§ **THE PROBLEM**
Emit the exact text of every line from the line with "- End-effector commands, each" to the line with "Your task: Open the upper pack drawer", both ends included. No other output is expected.

***

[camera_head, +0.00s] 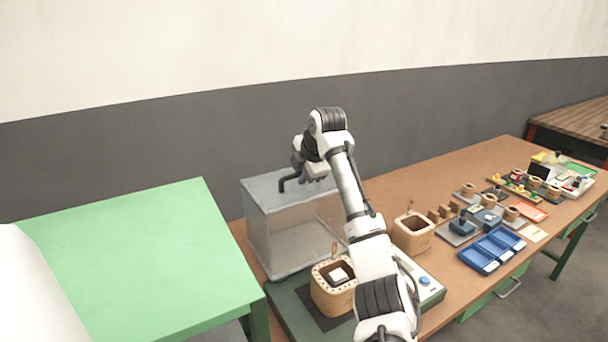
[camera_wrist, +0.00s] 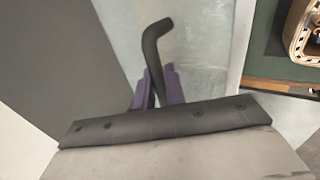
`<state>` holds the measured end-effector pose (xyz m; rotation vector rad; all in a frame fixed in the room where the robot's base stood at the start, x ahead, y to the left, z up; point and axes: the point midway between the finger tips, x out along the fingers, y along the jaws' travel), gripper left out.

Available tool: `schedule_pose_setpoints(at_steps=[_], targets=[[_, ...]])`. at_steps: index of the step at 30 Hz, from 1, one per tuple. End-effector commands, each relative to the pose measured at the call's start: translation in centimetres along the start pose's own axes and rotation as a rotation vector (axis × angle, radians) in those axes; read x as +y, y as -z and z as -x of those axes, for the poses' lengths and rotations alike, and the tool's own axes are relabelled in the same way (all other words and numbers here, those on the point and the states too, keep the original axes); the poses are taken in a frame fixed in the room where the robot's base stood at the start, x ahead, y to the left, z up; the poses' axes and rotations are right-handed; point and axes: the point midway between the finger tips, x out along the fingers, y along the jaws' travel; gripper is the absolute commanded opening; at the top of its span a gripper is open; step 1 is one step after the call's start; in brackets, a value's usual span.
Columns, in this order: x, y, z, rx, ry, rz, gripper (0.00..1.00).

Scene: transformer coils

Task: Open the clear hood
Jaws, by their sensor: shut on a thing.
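The clear hood (camera_head: 272,243) is a see-through box with a grey rim, standing at the left end of the wooden bench. A black bent handle (camera_head: 289,183) sticks up by its top. My gripper (camera_wrist: 158,85) is shut on this handle; in the wrist view its purple fingers are on either side of the black bar (camera_wrist: 153,45). The hood's pale clear panel (camera_wrist: 202,40) lies beyond the fingers. In the head view my wrist hides most of the fingers and part of the hood's top right.
A wooden coil block (camera_head: 328,299) stands on a dark base just in front of the hood. A second block (camera_head: 412,236) stands to the right of my arm. Blue trays (camera_head: 491,250) and small parts fill the right. A green table (camera_head: 140,260) is at left.

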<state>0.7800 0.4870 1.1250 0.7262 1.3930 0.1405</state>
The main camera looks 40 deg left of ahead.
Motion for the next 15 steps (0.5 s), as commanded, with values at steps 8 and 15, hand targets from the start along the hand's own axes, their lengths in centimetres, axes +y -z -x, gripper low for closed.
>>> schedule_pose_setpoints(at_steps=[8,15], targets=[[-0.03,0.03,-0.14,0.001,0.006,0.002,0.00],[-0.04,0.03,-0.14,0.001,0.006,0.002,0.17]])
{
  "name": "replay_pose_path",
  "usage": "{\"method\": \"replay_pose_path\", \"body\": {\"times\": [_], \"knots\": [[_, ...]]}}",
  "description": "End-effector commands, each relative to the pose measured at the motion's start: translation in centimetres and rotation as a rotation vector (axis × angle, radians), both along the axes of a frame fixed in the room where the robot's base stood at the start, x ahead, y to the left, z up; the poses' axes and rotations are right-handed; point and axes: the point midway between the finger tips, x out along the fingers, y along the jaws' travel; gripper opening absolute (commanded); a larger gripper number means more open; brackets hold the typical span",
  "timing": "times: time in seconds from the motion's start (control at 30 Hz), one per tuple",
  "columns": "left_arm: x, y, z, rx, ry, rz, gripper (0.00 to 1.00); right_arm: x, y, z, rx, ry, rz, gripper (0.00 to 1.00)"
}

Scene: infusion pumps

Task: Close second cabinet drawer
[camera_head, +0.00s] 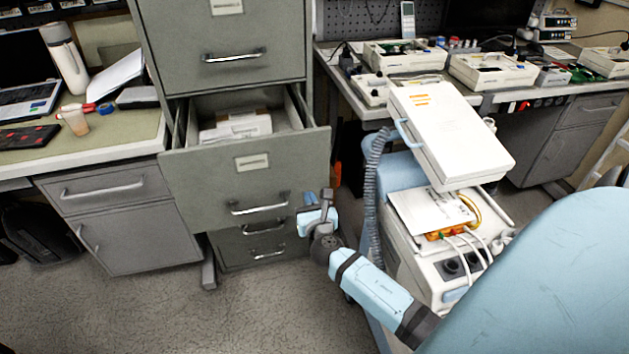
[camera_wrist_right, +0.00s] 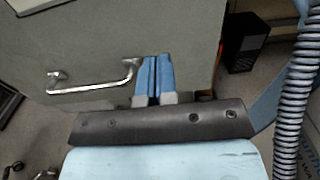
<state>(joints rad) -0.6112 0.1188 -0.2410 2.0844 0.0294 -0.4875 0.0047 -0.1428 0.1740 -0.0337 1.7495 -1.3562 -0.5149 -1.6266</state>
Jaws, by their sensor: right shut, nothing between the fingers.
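The second cabinet drawer (camera_head: 240,178) is grey-green and stands pulled out, with white boxes (camera_head: 237,127) inside it. It has a metal handle (camera_head: 259,206), which also shows in the right wrist view (camera_wrist_right: 95,88). My right gripper (camera_head: 309,199) is at the right end of the drawer front, right of the handle. In the right wrist view its blue fingers (camera_wrist_right: 153,76) are together and empty, in front of the drawer face beside the handle's right end. Whether they touch the face I cannot tell. My left gripper is not in view.
The drawer above (camera_head: 226,45) is shut. A medical cart (camera_head: 440,262) with a coiled hose (camera_head: 374,190) stands close to the right of my right arm. A desk (camera_head: 100,140) is on the left. The floor in front (camera_head: 180,310) is clear.

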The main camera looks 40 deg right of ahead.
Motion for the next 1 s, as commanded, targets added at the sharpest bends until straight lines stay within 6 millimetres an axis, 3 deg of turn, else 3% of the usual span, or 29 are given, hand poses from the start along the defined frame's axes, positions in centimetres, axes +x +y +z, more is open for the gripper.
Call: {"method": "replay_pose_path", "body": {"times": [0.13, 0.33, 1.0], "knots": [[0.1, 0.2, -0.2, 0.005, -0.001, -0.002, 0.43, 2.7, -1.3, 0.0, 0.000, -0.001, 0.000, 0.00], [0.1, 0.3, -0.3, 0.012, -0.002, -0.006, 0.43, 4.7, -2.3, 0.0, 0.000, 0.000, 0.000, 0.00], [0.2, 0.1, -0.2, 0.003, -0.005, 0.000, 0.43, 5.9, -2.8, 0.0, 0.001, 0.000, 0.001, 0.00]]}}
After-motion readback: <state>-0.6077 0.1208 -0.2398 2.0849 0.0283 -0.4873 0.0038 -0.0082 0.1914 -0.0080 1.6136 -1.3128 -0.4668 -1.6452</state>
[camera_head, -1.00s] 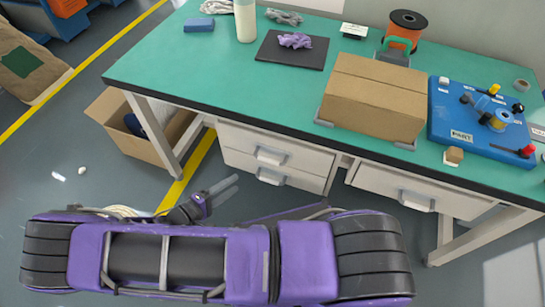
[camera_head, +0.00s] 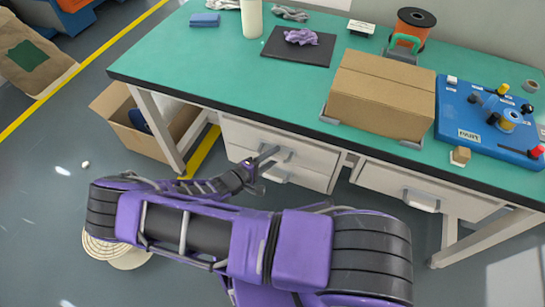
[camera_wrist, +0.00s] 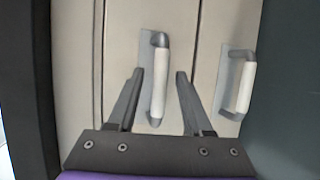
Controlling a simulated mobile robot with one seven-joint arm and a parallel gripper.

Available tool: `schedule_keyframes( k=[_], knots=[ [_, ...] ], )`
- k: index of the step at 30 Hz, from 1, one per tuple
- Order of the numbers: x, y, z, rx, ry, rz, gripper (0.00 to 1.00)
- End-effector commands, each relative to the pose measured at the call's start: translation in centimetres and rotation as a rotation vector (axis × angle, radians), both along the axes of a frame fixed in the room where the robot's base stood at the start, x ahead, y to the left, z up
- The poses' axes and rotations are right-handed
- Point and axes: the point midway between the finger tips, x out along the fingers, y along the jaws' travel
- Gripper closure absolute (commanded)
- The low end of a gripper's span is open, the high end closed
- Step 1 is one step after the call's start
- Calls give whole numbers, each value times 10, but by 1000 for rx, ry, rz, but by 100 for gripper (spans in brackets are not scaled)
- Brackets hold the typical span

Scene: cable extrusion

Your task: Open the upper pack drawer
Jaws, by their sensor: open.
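The upper drawer (camera_head: 245,134) of the two-drawer pack is under the left part of the bench, and its front looks flush. Its pale bar handle (camera_wrist: 160,75) is upright in the wrist view and lies between my two dark fingers. My gripper (camera_head: 267,157) is open at that handle, one finger on each side. I cannot tell whether the fingers touch it or how deep they reach. The lower drawer (camera_head: 312,179) is just below and looks shut. Its handle (camera_wrist: 242,85) is to the right in the wrist view, outside my fingers. My arm partly hides the drawers in the head view.
The green bench top (camera_head: 215,65) overhangs the drawers. A bench leg (camera_head: 158,130) and an open cardboard box (camera_head: 115,115) stand left of them. Another drawer (camera_head: 385,180) is to the right. A cardboard box (camera_head: 380,95) is on the bench. Open floor lies in front.

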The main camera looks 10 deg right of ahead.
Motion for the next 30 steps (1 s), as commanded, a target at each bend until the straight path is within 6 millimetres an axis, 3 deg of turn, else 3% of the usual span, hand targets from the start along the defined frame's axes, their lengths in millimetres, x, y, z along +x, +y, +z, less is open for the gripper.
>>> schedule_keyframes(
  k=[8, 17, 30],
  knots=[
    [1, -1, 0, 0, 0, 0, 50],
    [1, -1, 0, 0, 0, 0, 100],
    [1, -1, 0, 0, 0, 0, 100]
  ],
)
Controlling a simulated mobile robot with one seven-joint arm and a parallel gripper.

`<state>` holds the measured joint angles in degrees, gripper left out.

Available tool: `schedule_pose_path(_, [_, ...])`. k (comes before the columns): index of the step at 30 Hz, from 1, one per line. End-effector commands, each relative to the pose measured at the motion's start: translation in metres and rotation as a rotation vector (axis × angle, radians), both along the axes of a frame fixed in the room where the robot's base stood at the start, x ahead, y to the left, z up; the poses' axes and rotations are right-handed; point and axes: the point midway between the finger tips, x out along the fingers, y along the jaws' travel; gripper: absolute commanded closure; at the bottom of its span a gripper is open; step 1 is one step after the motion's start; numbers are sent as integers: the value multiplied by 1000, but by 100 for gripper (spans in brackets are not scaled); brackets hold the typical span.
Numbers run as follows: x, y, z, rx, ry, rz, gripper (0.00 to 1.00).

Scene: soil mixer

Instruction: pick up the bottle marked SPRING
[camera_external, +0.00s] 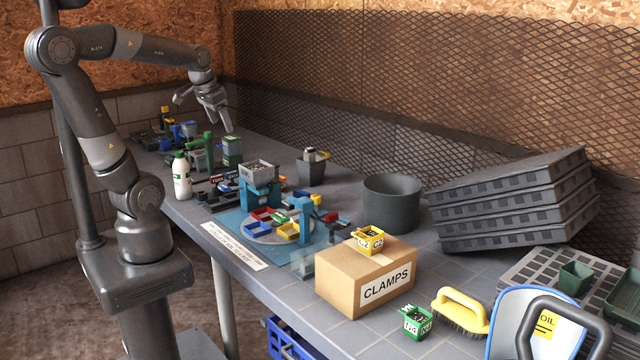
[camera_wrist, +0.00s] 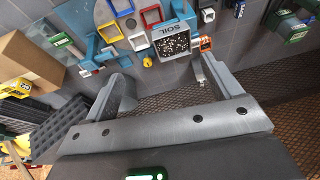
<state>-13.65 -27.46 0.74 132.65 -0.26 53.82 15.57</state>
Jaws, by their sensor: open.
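A white bottle (camera_external: 182,178) with a green cap stands upright near the left edge of the bench in the external view. It has a green label whose lettering is too small to read. I cannot make the bottle out in the wrist view. My gripper (camera_external: 217,118) is open and empty, raised above the far part of the bench, behind and to the right of the bottle and apart from it. In the wrist view my gripper (camera_wrist: 165,80) has its two fingers wide apart with nothing between them.
A blue mixing station (camera_external: 232,222) with a soil hopper (camera_wrist: 172,42) and coloured trays stands right of the bottle. Green and blue parts (camera_external: 205,153) crowd behind it. A grey bucket (camera_external: 392,203), a CLAMPS box (camera_external: 340,278) and stacked trays (camera_external: 515,200) fill the right.

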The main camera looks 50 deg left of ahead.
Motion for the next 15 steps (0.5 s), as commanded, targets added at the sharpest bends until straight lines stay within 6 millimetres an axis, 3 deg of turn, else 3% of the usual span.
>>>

***

§ **PROBLEM SOLUTION**
- End-effector commands, each relative to the pose measured at the call's start: translation in centimetres and rotation as a rotation vector (axis × angle, radians), both along the axes of a frame fixed in the room where the robot's base stood at the start, x ahead, y to the left, z up
- The poses' axes and rotations are right-handed
- Point and axes: the point midway between the finger tips, x out along the fingers, y along the jaws' travel
- Gripper closure absolute (commanded)
- The low end of a gripper's span is open, the high end closed
- Step 1 is one step after the call's start
- Calls give whole numbers, each value times 10, but by 1000 for rx, ry, rz, but by 100 for gripper (spans in brackets are not scaled)
- Brackets hold the typical span

Scene: cable extrusion

Your task: Open the upper pack drawer

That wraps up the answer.